* Begin Material *

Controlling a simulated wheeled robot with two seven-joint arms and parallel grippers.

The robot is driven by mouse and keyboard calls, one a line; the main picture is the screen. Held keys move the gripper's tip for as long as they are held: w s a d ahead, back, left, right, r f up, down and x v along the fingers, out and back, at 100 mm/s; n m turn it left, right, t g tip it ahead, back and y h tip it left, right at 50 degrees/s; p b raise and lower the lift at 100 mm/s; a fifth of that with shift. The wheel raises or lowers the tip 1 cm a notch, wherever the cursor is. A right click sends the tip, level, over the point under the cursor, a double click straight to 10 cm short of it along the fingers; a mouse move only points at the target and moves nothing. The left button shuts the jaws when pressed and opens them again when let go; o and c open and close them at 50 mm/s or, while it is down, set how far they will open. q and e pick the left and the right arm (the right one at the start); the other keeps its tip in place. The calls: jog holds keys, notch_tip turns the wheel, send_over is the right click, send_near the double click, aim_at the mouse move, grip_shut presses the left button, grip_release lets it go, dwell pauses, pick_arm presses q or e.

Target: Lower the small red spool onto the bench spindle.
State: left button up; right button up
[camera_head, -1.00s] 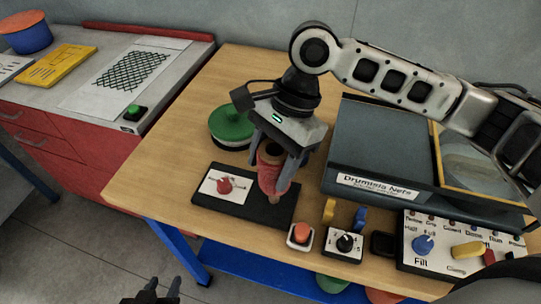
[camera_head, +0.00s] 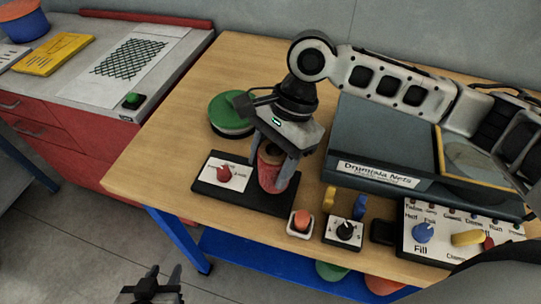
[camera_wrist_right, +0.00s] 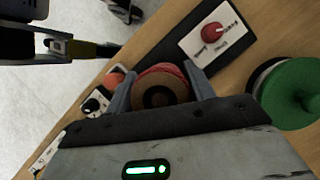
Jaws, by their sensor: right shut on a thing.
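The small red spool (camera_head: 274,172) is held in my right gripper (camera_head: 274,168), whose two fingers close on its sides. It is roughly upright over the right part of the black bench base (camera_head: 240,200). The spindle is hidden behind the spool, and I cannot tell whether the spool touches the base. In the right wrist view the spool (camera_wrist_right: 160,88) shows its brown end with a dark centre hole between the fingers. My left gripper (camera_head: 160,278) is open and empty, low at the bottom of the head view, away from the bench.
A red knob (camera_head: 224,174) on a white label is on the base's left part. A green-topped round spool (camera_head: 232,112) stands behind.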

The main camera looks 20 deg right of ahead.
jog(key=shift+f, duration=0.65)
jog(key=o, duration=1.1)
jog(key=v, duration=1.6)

* End Material *
* Begin Material *

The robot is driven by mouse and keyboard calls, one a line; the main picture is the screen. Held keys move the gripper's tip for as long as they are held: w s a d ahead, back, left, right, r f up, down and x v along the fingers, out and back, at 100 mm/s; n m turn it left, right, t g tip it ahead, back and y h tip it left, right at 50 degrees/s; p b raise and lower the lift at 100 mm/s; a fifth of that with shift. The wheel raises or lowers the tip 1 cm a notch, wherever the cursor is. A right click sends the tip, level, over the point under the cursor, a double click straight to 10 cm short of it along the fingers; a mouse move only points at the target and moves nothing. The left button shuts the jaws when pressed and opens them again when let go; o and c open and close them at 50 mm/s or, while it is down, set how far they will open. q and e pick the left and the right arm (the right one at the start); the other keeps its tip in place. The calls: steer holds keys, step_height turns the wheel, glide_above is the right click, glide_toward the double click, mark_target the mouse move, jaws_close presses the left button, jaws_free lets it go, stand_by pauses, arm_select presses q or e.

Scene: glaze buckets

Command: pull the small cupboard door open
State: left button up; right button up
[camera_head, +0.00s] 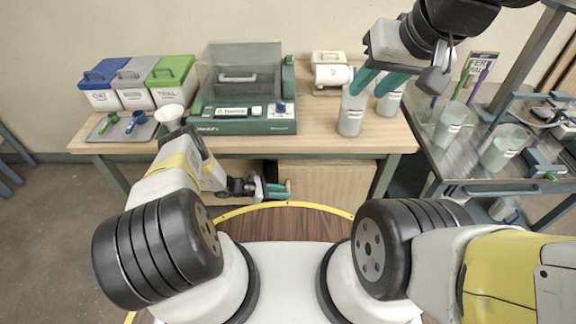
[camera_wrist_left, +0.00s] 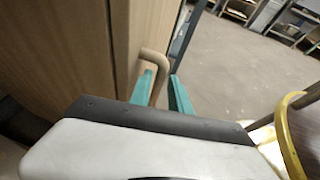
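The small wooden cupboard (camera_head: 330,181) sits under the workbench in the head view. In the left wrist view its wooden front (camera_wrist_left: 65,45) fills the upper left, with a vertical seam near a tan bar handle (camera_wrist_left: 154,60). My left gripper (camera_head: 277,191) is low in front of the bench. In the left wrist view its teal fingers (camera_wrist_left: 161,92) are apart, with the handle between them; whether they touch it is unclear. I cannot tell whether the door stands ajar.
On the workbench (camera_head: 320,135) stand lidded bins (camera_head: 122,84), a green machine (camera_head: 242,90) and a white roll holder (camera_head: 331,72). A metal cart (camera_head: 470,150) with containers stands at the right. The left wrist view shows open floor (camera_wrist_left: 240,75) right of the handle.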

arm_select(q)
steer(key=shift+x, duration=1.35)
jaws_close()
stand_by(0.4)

* End Material *
* Begin Material *

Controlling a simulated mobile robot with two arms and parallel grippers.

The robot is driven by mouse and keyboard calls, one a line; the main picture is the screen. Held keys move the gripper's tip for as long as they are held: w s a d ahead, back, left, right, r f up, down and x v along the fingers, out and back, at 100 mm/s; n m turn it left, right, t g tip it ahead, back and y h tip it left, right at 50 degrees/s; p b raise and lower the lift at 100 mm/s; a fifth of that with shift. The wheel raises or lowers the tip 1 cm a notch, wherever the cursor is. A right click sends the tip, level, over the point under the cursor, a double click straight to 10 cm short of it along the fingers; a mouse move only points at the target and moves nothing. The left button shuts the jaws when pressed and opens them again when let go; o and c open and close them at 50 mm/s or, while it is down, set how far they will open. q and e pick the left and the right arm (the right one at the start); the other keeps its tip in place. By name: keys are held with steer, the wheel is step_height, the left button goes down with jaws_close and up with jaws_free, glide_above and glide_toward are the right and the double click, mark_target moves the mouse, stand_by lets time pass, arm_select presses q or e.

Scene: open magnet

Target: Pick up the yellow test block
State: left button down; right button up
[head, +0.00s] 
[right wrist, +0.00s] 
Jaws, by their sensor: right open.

* End Material *

* Required task: Counting only lines of the data above that hold "Scene", report the total and nothing else.

* Correct answer: 2